To be or to do that is the question
As I flipped through the summer camp brochure, I glanced up and saw in front of me the sentence "I am here to be, not to do." I must have read the words somewhere and scribbled them down on a scrap of fluorescent orange paper that now looks like rotten cantaloupe rinds. The paper was tacked to my corkboard, right beside my second-grader's artwork, last year's Mother's Day card, and a list of things I must do in 1998.
The words must have meant something to me back then. But who wants to just "be" anymore? It's so passive.
"Use an active verb," shout English teachers. Do something.
Parents decree it, too. "Don't just sit there. Do something," they tell their children. "Clean your room. Practice the piano. Brush your teeth."

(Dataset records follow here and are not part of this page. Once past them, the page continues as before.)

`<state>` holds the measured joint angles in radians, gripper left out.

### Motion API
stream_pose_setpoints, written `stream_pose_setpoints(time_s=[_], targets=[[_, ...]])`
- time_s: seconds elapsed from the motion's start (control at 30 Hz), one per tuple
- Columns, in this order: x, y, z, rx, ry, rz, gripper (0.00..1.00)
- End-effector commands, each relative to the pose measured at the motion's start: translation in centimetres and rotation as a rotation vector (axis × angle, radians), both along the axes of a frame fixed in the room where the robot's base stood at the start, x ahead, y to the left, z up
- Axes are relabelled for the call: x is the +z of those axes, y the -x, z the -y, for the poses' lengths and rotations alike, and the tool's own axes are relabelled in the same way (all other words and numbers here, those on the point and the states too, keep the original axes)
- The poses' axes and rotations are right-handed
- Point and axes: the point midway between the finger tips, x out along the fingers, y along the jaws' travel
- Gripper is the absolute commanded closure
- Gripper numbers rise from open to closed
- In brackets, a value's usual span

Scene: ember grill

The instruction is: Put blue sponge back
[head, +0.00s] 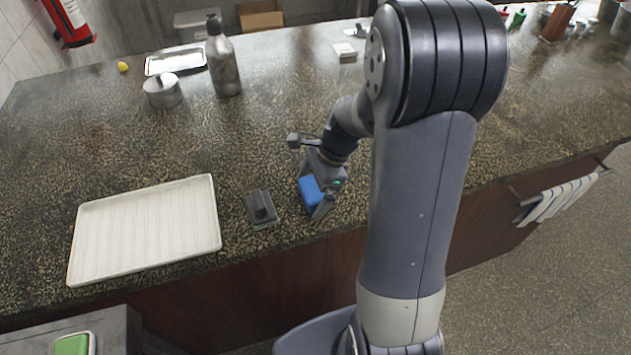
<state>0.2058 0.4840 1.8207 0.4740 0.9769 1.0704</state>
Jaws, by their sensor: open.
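The blue sponge (309,192) is at the front part of the dark speckled counter, partly hidden by my gripper. My gripper (319,203) points down at the sponge with its jaws open, close around or beside it. I cannot tell whether the fingers touch the sponge, or whether it rests on the counter.
A dark block with a raised grip (261,208) lies just left of the sponge. A white ribbed tray (145,230) is further left. A bottle (222,62), a lidded pot (162,92) and a metal tray (175,60) stand behind. A green item (73,344) sits lower left.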

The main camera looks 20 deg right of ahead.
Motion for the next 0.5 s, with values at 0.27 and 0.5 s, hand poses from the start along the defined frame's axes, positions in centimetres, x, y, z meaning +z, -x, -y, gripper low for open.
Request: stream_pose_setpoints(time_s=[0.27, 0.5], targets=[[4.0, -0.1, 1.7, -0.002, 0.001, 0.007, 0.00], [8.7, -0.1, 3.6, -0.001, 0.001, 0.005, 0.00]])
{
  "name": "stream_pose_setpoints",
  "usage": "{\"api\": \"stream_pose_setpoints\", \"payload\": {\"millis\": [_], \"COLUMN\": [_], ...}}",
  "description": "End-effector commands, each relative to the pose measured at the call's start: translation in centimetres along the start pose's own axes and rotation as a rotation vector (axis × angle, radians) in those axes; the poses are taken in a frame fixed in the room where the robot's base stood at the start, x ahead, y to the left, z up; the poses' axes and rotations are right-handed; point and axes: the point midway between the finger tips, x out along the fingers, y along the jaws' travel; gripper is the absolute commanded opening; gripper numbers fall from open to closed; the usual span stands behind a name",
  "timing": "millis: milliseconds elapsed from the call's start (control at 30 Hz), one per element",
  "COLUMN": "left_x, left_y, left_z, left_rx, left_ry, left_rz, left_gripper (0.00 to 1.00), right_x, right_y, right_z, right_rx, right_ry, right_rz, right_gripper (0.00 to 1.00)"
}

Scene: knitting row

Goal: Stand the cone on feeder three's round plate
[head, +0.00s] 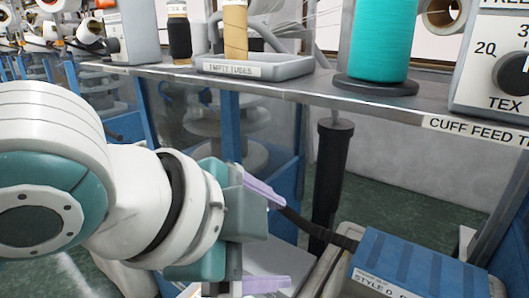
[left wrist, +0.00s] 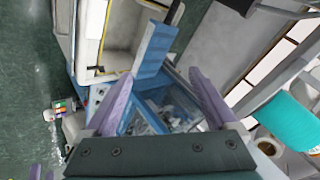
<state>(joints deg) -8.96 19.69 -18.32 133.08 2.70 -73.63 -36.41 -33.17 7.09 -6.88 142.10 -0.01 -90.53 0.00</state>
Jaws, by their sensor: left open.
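A teal cone (head: 381,38) stands upright on a dark round plate (head: 376,86) on the shelf; its top is cut off by the frame. I cannot tell which feeder this plate belongs to. A teal cone also shows at the right of the left wrist view (left wrist: 284,122). My left gripper (head: 268,238) is open and empty, below and left of the cone, lower than the shelf edge. Its purple fingers are wide apart in the left wrist view (left wrist: 162,100), with nothing between them. Two small purple tips at that view's lower left may be my right gripper (left wrist: 42,173).
The shelf (head: 300,93) carries an "EMPTY TUBES" tray (head: 255,68) with a tan tube (head: 235,30), a black spool (head: 179,36) and a dial box (head: 500,65). A black post (head: 330,175) stands below it. A blue "STYLE D" box (head: 420,265) is lower right.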

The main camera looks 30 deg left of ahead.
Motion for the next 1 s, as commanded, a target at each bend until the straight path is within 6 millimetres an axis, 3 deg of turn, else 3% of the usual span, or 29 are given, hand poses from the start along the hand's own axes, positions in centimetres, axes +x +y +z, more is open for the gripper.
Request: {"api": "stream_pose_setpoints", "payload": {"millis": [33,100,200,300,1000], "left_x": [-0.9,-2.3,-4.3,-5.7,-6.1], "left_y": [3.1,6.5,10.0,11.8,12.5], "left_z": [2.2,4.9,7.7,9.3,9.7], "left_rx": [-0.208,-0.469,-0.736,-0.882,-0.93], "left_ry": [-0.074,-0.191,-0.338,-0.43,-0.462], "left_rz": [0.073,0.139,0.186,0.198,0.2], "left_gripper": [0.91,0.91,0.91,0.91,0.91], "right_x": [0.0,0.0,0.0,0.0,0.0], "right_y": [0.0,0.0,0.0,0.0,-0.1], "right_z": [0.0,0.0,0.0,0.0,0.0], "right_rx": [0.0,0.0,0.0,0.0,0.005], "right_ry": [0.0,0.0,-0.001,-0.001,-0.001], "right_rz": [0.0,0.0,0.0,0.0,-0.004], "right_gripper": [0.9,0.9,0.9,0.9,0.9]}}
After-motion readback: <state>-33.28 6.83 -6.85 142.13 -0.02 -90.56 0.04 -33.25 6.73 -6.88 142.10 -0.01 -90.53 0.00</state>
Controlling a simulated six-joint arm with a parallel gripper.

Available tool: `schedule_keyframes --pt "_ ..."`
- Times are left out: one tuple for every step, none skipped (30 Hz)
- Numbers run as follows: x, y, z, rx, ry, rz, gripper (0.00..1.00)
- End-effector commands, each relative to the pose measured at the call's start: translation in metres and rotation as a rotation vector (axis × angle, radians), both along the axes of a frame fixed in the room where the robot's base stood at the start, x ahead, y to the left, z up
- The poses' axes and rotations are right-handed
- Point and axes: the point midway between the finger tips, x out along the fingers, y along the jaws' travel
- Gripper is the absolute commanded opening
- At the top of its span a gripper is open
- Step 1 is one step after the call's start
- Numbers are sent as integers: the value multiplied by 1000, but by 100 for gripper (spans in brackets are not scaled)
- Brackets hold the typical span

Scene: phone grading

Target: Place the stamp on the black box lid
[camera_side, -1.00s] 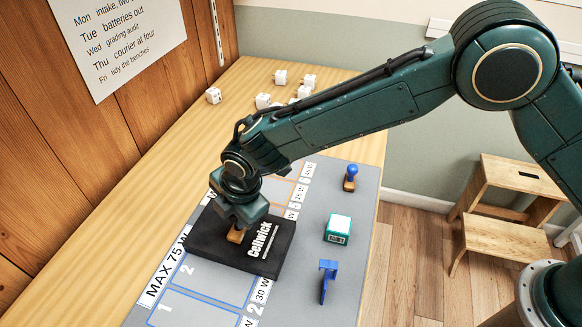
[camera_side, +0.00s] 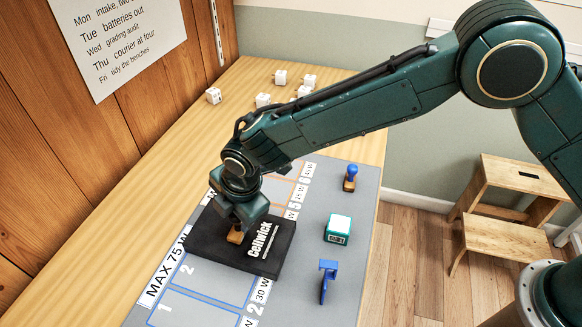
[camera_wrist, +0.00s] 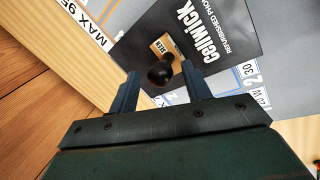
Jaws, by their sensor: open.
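The black box (camera_side: 212,243) lies on the grey mat, its lid printed "Cellwick" in white. A stamp with a wooden base (camera_side: 236,237) rests on the lid; in the wrist view its dark round handle (camera_wrist: 161,73) shows between the fingers. My gripper (camera_side: 239,222) is just above the lid at the stamp. In the wrist view my gripper (camera_wrist: 158,85) is open, with a gap between each finger and the handle. Another stamp, with a blue handle (camera_side: 351,173), stands at the mat's far right.
A teal and white box (camera_side: 338,229) and a blue stand (camera_side: 327,280) are on the mat's right side. Several white cubes (camera_side: 263,100) lie at the back of the wooden table (camera_side: 120,250). The grey mat (camera_side: 300,305) has outlined, numbered areas.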

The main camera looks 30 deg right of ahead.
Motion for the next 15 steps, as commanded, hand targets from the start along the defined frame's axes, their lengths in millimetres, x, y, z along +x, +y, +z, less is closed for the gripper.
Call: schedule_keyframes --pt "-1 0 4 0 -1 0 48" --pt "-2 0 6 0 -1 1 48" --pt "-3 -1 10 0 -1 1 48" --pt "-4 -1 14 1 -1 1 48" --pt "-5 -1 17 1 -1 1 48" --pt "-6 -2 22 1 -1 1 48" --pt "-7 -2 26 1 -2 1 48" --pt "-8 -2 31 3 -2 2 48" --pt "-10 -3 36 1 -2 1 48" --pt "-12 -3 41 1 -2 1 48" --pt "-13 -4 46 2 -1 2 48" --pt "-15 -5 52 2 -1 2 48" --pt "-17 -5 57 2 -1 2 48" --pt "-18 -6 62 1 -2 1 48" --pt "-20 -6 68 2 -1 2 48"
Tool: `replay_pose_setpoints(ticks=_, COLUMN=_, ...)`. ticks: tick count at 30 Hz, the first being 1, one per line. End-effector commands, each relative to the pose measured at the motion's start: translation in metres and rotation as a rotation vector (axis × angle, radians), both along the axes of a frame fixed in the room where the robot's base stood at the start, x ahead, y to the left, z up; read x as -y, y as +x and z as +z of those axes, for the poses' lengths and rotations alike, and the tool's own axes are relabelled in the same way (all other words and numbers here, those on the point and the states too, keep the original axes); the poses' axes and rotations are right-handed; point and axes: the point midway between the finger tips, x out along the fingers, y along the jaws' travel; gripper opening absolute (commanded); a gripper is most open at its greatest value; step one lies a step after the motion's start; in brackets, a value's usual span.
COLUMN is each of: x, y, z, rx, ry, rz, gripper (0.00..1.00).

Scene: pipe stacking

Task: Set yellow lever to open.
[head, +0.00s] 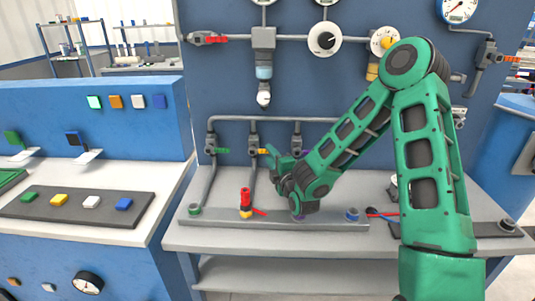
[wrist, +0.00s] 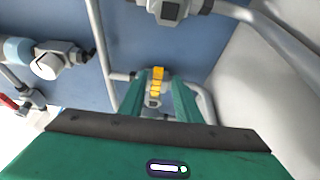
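The yellow lever (head: 262,151) sits on a small grey valve (head: 253,152) on the middle thin vertical pipe of the blue panel. In the head view it points sideways to the right, its end close to my gripper (head: 274,156). In the wrist view the yellow lever (wrist: 158,75) shows between the two green fingertips of my gripper (wrist: 159,90). The fingers are apart, with a visible gap on each side of the lever. Whether either finger touches it is unclear. My arm hides part of the panel to the right.
A valve with a green lever (head: 222,150) is on the pipe to the left. A third valve (head: 296,152) is just right, near my arm. A red upright fitting (head: 246,197) stands on the grey bench (head: 230,238) below. Gauges and a larger pipe line are above.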

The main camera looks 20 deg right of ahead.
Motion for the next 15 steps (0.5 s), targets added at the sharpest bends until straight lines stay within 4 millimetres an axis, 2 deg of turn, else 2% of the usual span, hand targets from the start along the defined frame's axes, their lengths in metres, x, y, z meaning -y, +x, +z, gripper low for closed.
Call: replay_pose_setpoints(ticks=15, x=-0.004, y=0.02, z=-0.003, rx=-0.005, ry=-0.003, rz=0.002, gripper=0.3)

As an adult, I overextend myself, too.
I have every minute scheduled and accounted for. Between work, the gym, grocery shopping, and the dry cleaners, I have photography class, yoga class, and my "chauffeur internship."
There is the kids' dance class on Tuesday between 5:30 and 6:45 p.m. And chorus practice on Wednesday at 8 a.m. And cello lessons on Thursday at 7 p.m.
There is no time to waste. No time for a passive moment.
Even in the summer?
Of course not. There's soccer camp, swim camp, ballet camp, music camp, computer camp, and camping camp. Do. Do. Do. No time to just be. Might miss something.
I looked back to the camp brochure and asked my daughter, "What do you want to do this summer? Soccer, science, or sky diving?"
"Nothing," she replied.
Nothing? I glanced up again. Wait! Maybe that is why I held on to those words. Maybe we children and adults alike need to stop doing and start being. We need time for reflection and introspection. Time to savor our achievements and salve our wounds. Time to do nothing in particular.
Time to write a poem. To build a sand castle. To pick wild blueberries. To wade in a pond. To open a milkweed pod. To sip lemonade. To read Dr. Seuss. Time to stick our toes in the sand, close our eyes, and be.